Now and then you may come across someone grumbling that what the left needs is “good new ideas.” Pay no attention. The left is awash in good new ideas. Since 1980, any number of seminal books by radicals have appeared. For starters: Joshua Cohen and Joel Rogers’s On Democracy; Alec Nove’s Feasible Socialism; Michael Walzer’s Radical Principles and Spheres of Justice; Robert Dahl’s A Preface to Economic Democracy; Martin Carnoy and Derek Shearer’s Economic Democracy; Bob Kuttner’s The Economic Illusion; Samuel Bowles, David Gordon, and Thomas Weisskopf ‘s Beyond the Waste Land; William Ryan’s Equality; Benjamin Barber’s Strong Democracy; Noam Chomsky’s Towards a New Cold War; Edward Herman’s The Real Terror Network; Ernest Callenbach’s Ecotopia Emerging and A Citizen Legislature; Barbara Ehrenreich’s The Hearts of Men; the feminist anthologies Powers of Desire and Pleasure and Danger; Christopher Lasch’s The Minimal Self; Marshall Berman’s All That Is Solid Melts into Air; and Lewis Hyde’s The Gift. Mind you, that’s just counting books written for a general audience. Excellent books, scholarly as well as popular, regularly stream forth from South End Press, Monthly Review Press, The Feminist Press, Beacon, Schenkman, Sharpe, and various university presses. And in left-wing journals too numerous to mention, good new ideas lie thick on the ground.
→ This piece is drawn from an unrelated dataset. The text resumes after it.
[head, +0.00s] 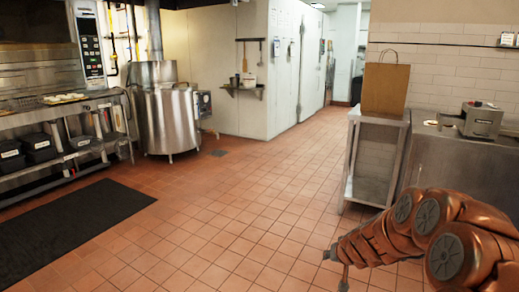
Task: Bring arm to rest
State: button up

Not only is there no dearth of ideas on the left; there are too many of them for this conscientious leftist, at least, to assimilate.
The left’s problem -- if one takes seriously the implications of Thomas Ferguson and Joel Rogers’s Right Turn -- is that ideas don’t matter. In theory, the outcome of elections in the United States reflects, with only minor distortions, the political preferences of the electorate. That’s what representative democracy is supposed to mean. Only it doesn’t work out that way. More precisely: the range of choices over which the American electorate is allowed to exercise its preference is sharply and systematically constrained. Electoral politics is dominated by two major parties, whose programs, to the extent they differ, correspond to the needs and goals of opposing sectors of the business community. The goals and ground rules that all sectors of business agree on constitute the framework of public policy, rarely or never challenged in the electoral arena. Policy proposals that fall outside this framework — i.e., good new ideas from the left — remain invisible and inaudible.
This is not a conspiracy theory. Business leaders do not meet in secret to decide how best to delude the public mind and thwart the public will. They don’t need to. In a capitalist democracy, business control over the state is assured structurally. There are two reasons for this. First, since most people are economically vulnerable -- they depend on employment rather than on ownership or some other entitlement to survive -- the best predictor of their voting behavior is likely to be the state of the economy at election time. Overall, the state of the economy is determined by the level of investment. Since investment decisions in a capitalist economy are made privately, governments must nurture that most delicate of blossoms, “investor confidence.” Those that fail meet Jimmy Carter’s fate.
The second reason for business dominance is that political participation in a mass society costs a lot of money. Voting may be free, but setting the agenda is enormously expensive. To work out and put forth a detail political program at the national level requires information, organization, and publicity, and all these require cash. Since the only people with spare money are capitalists -- as Bernard Shaw explain long ago, “spare money” is simply the vernacular for “capital” -- they have an effective monopoly on political speech.
So what else is new? Haven’t American leftists always claimed that Democrats and Republicans are merely the left wing and right wing of the Property Party? True, but Right Turn (along with Ferguson and Rogers’s previous volume, The Hidden Election and Ferguson’s ground-breaking essay, “Party Realignment and American Industrial Structure”) goes a long way toward rigorously formulating, and then massively documenting, that hoary old slogan.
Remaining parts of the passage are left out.